> _Stated goal_:
Go through the listing below and gather every line with the word "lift".
########################################
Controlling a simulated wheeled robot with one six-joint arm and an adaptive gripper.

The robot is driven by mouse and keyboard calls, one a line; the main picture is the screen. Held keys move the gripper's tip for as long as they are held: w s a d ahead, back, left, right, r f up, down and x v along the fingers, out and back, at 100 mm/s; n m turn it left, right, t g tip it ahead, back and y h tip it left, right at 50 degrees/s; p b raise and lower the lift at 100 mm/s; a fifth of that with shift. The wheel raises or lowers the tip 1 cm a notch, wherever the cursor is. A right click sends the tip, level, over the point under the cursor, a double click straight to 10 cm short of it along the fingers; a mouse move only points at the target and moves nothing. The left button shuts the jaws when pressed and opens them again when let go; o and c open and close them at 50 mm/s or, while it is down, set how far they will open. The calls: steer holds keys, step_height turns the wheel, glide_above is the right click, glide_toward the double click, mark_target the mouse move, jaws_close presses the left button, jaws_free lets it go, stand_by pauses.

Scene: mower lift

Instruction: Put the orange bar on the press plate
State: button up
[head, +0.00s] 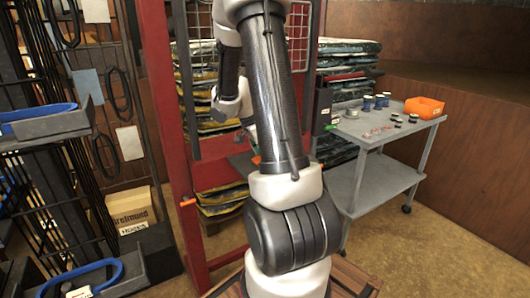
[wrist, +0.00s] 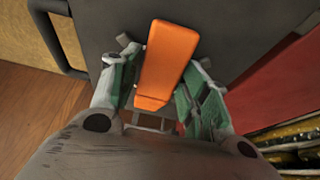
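The orange bar (wrist: 168,58) lies lengthwise between the fingers of my gripper (wrist: 166,58) in the wrist view. A strip of dark surface shows between the bar and the left finger, and the right finger is close beside it. The fingers look spread wider than the bar. Under the bar is a dark grey plate (wrist: 230,30); whether the bar rests fully on it is hard to tell. In the head view only a small orange piece (head: 256,160) shows beside my arm, above the plate's edge (head: 241,164) within the red frame. My arm hides most of that area.
The red press frame (head: 163,120) stands close on the left and also shows in the wrist view (wrist: 275,85). A grey cart (head: 385,131) with spools and an orange bin (head: 424,107) stands right. A black rack (head: 60,150) is at left. Stacked sacks (head: 345,55) are behind.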

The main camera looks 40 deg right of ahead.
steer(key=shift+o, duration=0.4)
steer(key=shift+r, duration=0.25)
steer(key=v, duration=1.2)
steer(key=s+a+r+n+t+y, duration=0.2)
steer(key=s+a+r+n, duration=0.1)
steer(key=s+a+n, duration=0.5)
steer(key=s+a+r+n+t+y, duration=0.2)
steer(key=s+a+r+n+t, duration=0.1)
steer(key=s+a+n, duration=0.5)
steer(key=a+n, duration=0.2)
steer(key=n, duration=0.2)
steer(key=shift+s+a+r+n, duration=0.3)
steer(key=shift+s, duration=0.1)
########################################
> _Written solution_:
The robot is driven by mouse and keyboard calls, one a line; the main picture is the screen. Held keys move the gripper's tip for as long as they are held: w s a d ahead, back, left, right, r f up, down and x v along the fingers, out and back, at 100 mm/s; n m turn it left, right, t g tip it ahead, back and y h tip it left, right at 50 degrees/s; p b raise and lower the lift at 100 mm/s; a fifth of that with shift. The wheel raises or lowers the tip 1 cm a notch, wherever the cursor is. A right click sends the tip, level, over the point under the cursor, a double click straight to 10 cm short of it along the fingers; a mouse move only points at the target and moves nothing. The left button shuts the jaws when pressed and opens them again when let go; o and c open and close them at 50 mm/s or, while it is down, set how far they will open. The calls: steer holds keys, step_height turns the wheel, glide_above is the right click, glide_toward the double click, mark_target the mouse move, jaws_close presses the left button, jaws_free lets it go, stand_by pauses.
Scene: mower lift

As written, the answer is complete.